Stuck in a nasty San Francisco traffic snarl in the 2012 Infiniti FX35 Limited Edition, I encountered a cop supervising the road full of stopped cars strolling up on the passenger side. Rather than haul me down to the station, he commented on how good the Iridium Blue paint on the FX35 looked. Then he went on to praise the 21-inch graphite-finish wheels. And this is a guy who sees thousands of cars go by each week.
This incident highlights the striking design of the FX35, and the extras brought on with the Limited Edition trim. However, I did not test whether a highway patrol officer would appreciate the look of the car enough to issue a warning rather than a ticket for excessive speed.
Excessive speed is not really the FX35's forte, anyway. During the last decade, Nissan's VQ-series 3.5-liter V-6, which powers the FX35, won a lot of awards. But it has now been surpassed by competitors' direct-injection and turbocharged power plants that deliver more power and get better fuel economy.
In the FX35, this engine produces 303 horsepower and 262 pound-feet of torque, while getting an EPA-rated 16 mpg city and 21 mpg highway. In my driving course, which included city, freeway, and some fast driving on mountain roads, the car averaged 17.6 mpg, well within a not-very-impressive fuel economy range.
And although the FX35 is one of the best-looking crossovers, it does not really live up to the promise conveyed by its sporty design.
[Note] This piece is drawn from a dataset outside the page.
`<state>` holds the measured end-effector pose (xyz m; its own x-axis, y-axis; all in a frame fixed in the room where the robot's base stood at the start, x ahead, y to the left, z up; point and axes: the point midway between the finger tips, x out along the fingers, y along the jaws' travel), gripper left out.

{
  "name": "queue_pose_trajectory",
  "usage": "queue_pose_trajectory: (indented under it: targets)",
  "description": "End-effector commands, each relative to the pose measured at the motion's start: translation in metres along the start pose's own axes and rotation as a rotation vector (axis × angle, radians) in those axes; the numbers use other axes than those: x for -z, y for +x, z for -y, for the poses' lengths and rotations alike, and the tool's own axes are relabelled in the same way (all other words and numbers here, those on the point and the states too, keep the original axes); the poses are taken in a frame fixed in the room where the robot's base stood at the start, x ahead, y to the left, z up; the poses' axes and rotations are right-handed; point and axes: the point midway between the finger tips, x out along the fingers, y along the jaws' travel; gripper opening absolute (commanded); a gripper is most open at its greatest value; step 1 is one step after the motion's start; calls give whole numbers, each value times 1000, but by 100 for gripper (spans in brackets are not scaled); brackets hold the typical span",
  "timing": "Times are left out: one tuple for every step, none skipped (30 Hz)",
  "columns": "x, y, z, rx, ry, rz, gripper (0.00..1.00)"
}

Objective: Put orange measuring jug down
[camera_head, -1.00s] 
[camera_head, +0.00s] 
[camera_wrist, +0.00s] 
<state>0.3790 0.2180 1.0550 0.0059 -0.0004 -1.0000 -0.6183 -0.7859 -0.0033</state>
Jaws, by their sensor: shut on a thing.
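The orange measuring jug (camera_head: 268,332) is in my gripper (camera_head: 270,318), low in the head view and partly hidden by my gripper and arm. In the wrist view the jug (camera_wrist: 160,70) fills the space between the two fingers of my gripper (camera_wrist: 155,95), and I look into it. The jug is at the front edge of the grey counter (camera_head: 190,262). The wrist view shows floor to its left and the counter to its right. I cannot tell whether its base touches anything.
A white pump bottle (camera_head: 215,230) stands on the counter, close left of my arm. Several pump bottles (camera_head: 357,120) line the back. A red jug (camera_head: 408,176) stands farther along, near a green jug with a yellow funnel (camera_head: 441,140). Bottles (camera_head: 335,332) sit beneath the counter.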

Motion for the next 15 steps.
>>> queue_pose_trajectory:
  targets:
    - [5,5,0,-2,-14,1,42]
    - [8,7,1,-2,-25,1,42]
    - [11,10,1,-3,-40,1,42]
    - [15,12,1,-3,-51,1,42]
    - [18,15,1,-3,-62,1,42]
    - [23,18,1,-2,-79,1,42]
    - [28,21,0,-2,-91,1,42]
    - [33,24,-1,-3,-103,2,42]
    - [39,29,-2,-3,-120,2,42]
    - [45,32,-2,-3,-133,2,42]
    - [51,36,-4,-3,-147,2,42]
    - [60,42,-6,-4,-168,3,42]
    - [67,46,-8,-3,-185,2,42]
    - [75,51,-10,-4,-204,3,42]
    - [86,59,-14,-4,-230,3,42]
The long, bulbous hood and low, curving rear hatch make it seem like a comic book superhero's car. Chrome-trimmed vents on the front fenders suggest the need to bleed excessive heat from under the hood.
Putting the FX35 through tight turns, I found it did not seriously distinguish itself. The suspension is tuned for tight response, which gave it good stability, but the high center of gravity was still very apparent. The FX35's all-wheel drive helped in the turns, the front wheels scrabbling for grip when the rear wheels struggled. But the, with its adaptive suspension and torque vectoring, deals with fast cornering much better.
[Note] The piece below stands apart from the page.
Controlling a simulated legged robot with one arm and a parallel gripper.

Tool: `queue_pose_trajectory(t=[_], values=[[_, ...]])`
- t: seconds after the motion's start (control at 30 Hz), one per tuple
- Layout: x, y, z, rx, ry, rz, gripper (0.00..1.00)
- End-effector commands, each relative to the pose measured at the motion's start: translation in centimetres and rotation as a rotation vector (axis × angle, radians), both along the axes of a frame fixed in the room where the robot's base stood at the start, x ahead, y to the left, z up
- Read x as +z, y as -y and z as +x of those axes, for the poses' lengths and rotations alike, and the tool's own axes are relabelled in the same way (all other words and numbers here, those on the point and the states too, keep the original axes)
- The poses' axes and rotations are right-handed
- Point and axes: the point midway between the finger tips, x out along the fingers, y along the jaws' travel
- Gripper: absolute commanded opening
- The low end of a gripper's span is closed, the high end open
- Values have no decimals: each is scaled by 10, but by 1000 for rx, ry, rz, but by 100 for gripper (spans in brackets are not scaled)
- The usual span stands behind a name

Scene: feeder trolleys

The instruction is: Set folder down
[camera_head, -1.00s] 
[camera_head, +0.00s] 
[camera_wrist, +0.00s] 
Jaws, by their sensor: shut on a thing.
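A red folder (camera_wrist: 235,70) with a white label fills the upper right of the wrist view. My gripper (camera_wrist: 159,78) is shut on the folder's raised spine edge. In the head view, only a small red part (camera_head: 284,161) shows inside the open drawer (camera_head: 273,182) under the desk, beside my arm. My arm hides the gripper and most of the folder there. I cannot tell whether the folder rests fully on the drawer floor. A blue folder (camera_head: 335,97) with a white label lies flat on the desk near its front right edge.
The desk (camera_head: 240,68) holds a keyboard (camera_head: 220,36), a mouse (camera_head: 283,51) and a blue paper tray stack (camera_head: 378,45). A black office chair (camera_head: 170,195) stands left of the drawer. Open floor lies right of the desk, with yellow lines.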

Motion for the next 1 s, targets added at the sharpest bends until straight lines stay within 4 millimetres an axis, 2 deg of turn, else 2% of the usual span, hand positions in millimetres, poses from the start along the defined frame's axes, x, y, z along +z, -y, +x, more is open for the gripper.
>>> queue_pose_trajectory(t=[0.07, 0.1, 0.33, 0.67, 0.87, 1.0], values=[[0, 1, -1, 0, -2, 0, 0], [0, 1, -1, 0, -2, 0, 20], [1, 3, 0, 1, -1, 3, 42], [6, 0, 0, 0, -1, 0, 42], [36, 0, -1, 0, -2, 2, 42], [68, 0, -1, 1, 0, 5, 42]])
The FX35's new seven-speed automatic transmission includes a Sport mode, which at first seemed very promising. When I braked hard before a turn, it shifted down aggressively, holding the engine speed at almost 5,000rpm, giving me plenty of power for the exit. Continuing with heavy throttle and hard braking, the transmission held the low gears.
But, as is typical with automatic transmissions, each shift took too long for real performance driving. Using manual shifting mode, I could feel the transitions for each gear change, a moment of hesitation followed by a soft thunk as the transmission did its job.
It was particularly disappointing when, in Sport mode, a car ahead pulled into a turnout to let me by. When I floored the accelerator, the FX35 took an inordinately long time to get up and go, nearly sacrificing this gracious move by the other driver.
Despite the FX35 being a bit of a sports poseur, it remains a very enjoyable car for everyday use. Infiniti's notion of luxury means keyless entry and start, power-adjustable leather seats with memory settings, and soft-touch materials around the cabin. With this Limited Edition vehicle, the rear hatch opens and closes at the push of a button, beeping a warning as it moves.
Being more crossover than SUV, it did not feel mammoth, yet offered a high driving position. In the city, it took off readily at each green light and there was little rollback during hill starts. But its real bonus for urban driving was the surround-view camera system.
This amazingly useful bit of technology showed a rear view on the FX35's LCD, complete with distance and trajectory lines, along with another top-down image of the car. The top-down image revealed obstacles and curbs on the sides of the car. The rear view also switched to a front view when the car is going forward at low speeds, such as while parking. This camera system is incredibly useful with a high-sided car like the FX35.
Infiniti makes some other tech available for the FX35, not optioned on CNET's car, suitable for the freeway. Lane departure warning and prevention can help prevent a drowsy driver from going off the road during long road trips. The blind-spot warning system helps prevent you from inadvertently cutting off other cars, and adaptive cruise control shoulders some of the driving work when you're covering hundreds of freeway miles.
However, that freeway driving won't be as comfortable as it could be in the FX35. The suspension is not soft, which may help its cornering stability but leads to hard jolts in the cabin when the road is less than smooth. An adaptive or air suspension could have given the car a more luxurious ride, in keeping with its nameplate.
Like the drivetrain in the FX35, the cabin tech could use a tech update to make it competitive with German luxury brands. I appreciate that Infiniti covers all the bases with the cabin electronics, but they are not as refined as what is available from Audi, BMW, and Mercedes-Benz.
Infiniti's cabin tech interface is still one of my favorites, with its easy and intuitive dial topped by directional buttons. This interface makes going through any onscreen menus or entering letters on the virtual keyboard quick and easy. The LCD is also a touch screen, which is a good additional option when using the interface.
The voice command system also works well, but is not as advanced as those used by other automakers. For example, when entering an address I had to say each part separately, rather than speaking a whole string as with some other systems.